◆ What you will do
Search the data below for the word "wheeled" and copy each line that holds it.

Robot state and action records
═══
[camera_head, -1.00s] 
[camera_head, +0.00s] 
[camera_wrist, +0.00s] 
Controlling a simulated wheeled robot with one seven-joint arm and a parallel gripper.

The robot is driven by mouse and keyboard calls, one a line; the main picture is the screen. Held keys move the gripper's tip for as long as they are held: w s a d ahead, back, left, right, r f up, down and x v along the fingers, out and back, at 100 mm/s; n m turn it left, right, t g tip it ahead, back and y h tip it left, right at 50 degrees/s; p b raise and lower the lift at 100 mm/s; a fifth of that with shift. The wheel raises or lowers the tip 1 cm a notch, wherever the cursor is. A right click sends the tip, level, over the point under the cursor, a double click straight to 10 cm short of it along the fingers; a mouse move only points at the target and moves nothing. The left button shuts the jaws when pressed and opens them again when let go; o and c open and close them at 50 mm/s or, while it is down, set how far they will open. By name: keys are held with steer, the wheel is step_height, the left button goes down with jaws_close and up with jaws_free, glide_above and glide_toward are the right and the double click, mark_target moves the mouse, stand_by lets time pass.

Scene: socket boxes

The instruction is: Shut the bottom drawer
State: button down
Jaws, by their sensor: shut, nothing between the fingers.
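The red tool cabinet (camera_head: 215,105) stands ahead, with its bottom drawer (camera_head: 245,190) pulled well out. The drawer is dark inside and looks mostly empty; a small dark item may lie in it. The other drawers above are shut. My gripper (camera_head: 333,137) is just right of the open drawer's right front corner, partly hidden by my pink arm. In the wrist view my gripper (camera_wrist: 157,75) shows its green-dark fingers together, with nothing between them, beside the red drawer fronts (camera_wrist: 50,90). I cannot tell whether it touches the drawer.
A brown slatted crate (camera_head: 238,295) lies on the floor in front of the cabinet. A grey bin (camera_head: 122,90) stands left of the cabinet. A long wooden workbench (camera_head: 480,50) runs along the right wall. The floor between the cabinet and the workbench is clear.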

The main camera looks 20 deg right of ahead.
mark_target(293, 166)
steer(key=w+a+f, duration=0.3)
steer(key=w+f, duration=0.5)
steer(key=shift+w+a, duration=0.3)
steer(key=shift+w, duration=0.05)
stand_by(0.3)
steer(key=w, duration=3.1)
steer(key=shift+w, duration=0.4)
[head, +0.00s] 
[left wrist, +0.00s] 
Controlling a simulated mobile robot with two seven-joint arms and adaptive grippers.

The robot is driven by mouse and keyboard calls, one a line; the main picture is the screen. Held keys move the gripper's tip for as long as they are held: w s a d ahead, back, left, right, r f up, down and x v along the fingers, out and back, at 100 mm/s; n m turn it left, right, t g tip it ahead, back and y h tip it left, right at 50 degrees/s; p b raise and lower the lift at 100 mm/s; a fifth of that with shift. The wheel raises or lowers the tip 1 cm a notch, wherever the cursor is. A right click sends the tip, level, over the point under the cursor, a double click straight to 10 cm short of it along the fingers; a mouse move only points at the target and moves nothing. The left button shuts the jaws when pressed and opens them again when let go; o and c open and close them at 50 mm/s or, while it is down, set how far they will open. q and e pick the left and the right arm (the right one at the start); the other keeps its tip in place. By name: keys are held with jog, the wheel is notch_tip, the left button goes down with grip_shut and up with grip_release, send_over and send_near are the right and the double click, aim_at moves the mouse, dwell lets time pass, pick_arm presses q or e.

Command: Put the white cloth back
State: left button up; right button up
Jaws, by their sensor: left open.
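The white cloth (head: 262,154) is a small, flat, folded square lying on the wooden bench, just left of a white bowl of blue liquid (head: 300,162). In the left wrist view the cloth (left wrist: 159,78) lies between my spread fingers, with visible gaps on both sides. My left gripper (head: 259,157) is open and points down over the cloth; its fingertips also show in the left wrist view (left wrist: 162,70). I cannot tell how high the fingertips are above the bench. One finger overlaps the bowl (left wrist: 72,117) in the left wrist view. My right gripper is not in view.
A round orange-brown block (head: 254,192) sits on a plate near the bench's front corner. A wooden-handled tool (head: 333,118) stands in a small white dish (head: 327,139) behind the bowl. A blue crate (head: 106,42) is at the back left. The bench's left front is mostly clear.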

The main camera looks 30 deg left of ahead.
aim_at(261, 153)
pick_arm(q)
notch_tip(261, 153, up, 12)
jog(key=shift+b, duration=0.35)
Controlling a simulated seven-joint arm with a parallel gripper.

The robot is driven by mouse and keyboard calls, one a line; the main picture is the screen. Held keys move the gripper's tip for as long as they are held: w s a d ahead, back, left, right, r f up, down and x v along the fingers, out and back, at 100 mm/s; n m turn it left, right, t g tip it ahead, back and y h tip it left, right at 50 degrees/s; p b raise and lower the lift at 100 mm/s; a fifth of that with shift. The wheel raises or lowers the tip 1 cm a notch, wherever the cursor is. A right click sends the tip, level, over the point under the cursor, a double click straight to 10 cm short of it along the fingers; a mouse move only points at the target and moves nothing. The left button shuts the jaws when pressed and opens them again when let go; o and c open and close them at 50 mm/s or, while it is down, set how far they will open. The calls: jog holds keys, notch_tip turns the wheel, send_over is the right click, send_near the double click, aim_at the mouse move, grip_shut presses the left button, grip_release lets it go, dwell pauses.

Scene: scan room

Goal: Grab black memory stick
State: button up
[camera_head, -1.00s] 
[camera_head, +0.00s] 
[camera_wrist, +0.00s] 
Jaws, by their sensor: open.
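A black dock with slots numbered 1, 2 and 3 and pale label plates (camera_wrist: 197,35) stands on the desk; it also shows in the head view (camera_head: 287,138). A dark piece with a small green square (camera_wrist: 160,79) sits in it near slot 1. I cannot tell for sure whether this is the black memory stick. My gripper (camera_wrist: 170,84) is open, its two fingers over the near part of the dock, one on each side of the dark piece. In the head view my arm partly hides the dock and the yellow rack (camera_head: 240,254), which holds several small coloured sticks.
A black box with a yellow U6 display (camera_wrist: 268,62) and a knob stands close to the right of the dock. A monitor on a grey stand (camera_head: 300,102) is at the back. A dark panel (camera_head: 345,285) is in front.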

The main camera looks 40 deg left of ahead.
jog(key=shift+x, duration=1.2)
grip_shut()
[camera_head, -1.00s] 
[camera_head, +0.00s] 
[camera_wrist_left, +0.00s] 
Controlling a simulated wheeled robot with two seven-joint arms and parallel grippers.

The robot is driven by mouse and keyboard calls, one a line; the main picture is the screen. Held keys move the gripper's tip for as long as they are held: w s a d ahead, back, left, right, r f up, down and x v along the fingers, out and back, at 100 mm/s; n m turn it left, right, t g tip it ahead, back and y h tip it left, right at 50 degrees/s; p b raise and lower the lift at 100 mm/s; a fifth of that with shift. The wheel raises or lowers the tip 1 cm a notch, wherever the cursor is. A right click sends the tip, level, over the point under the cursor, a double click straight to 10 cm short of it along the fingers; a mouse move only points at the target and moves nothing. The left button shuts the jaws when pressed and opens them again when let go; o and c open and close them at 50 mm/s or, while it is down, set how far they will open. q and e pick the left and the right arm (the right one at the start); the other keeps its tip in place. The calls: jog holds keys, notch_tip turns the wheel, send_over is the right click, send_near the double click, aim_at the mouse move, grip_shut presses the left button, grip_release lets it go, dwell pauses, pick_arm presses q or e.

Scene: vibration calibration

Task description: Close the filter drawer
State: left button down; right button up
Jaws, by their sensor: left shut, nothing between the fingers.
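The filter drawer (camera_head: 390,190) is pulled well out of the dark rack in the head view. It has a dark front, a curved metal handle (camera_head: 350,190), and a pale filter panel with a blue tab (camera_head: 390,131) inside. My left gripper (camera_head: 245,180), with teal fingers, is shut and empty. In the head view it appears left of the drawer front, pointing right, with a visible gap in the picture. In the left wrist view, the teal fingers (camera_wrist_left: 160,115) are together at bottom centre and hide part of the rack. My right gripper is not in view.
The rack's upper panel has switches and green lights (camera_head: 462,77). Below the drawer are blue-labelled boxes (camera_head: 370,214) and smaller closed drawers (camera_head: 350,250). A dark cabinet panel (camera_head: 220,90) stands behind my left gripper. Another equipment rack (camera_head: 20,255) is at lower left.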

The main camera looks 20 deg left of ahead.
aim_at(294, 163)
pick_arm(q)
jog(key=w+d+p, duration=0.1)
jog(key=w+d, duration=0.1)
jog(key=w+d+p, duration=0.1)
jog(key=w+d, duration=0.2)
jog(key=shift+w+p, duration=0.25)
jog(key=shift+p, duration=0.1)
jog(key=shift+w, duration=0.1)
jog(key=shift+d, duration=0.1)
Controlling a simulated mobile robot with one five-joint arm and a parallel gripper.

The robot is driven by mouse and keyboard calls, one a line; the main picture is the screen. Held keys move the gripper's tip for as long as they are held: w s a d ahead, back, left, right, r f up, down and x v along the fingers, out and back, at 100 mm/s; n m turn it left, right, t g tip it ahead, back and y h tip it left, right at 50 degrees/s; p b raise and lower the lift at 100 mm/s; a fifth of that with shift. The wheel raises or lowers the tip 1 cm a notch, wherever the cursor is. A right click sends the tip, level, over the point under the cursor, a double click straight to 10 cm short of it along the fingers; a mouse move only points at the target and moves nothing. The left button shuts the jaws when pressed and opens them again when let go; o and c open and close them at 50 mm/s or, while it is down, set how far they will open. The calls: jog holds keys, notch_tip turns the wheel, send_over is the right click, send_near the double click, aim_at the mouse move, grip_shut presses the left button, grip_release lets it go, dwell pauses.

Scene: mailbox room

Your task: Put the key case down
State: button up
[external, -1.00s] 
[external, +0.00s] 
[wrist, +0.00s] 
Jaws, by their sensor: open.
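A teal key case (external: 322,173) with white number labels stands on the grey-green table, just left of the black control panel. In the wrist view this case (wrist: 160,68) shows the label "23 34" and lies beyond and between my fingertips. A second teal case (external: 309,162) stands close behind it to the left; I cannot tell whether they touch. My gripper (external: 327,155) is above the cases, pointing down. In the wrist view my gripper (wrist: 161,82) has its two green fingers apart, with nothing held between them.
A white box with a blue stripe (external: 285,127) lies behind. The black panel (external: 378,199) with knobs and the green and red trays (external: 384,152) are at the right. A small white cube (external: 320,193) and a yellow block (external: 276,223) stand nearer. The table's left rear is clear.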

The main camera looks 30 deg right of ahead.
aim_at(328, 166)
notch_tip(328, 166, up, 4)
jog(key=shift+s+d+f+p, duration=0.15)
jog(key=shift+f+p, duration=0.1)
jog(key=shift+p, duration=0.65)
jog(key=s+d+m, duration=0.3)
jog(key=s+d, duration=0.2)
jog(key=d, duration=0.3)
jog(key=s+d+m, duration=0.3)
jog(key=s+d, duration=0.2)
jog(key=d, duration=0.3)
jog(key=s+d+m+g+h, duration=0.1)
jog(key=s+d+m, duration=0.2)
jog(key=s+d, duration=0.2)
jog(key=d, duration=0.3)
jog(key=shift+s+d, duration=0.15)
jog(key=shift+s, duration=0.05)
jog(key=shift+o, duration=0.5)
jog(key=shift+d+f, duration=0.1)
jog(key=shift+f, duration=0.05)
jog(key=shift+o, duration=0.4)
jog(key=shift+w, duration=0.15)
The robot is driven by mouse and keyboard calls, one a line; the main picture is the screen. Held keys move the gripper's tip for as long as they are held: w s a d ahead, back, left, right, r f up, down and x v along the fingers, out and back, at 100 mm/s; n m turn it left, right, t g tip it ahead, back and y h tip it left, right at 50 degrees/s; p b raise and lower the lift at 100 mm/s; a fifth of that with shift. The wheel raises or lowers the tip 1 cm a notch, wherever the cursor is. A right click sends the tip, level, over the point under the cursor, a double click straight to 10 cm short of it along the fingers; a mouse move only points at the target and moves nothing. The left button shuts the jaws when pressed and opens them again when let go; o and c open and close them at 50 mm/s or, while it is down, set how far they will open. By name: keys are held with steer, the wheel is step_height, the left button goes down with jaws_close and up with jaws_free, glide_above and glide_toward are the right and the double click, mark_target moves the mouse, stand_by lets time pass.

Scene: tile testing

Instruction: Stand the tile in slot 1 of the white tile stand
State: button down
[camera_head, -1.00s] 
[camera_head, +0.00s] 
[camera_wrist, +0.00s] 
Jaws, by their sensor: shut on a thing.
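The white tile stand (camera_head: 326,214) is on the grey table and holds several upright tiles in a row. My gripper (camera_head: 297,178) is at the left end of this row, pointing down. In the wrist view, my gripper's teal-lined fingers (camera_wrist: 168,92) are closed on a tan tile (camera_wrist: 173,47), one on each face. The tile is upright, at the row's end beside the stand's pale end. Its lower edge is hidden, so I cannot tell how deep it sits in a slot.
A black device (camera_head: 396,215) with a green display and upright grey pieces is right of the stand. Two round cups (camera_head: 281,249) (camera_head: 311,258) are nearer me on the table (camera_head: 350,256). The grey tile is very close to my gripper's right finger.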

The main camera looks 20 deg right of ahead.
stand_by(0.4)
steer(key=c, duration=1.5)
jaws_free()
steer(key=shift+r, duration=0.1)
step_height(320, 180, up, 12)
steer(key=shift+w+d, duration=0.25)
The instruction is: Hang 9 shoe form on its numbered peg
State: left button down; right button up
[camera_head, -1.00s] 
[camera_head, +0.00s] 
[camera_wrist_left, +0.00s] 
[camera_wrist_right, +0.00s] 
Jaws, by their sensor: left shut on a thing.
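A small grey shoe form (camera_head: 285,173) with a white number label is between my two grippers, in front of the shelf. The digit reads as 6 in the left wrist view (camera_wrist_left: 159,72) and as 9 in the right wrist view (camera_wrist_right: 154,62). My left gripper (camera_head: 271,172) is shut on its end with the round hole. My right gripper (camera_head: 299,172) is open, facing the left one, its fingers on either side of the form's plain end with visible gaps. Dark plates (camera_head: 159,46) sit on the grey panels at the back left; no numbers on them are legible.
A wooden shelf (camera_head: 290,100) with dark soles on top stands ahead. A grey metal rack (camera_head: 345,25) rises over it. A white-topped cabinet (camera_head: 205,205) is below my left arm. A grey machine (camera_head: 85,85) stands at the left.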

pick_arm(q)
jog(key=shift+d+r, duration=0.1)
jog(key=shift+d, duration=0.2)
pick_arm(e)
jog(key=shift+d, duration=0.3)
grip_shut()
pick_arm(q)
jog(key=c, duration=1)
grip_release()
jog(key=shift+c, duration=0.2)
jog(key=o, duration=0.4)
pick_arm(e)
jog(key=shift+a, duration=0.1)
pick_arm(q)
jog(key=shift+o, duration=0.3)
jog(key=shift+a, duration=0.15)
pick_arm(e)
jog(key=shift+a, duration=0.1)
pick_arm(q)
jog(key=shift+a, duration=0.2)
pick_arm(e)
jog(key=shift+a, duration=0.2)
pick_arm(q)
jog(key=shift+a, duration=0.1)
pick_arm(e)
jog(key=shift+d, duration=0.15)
═══
◆ Final answer
Controlling a simulated wheeled robot with one seven-joint arm and a parallel gripper.
Controlling a simulated wheeled robot with two seven-joint arms and parallel grippers.

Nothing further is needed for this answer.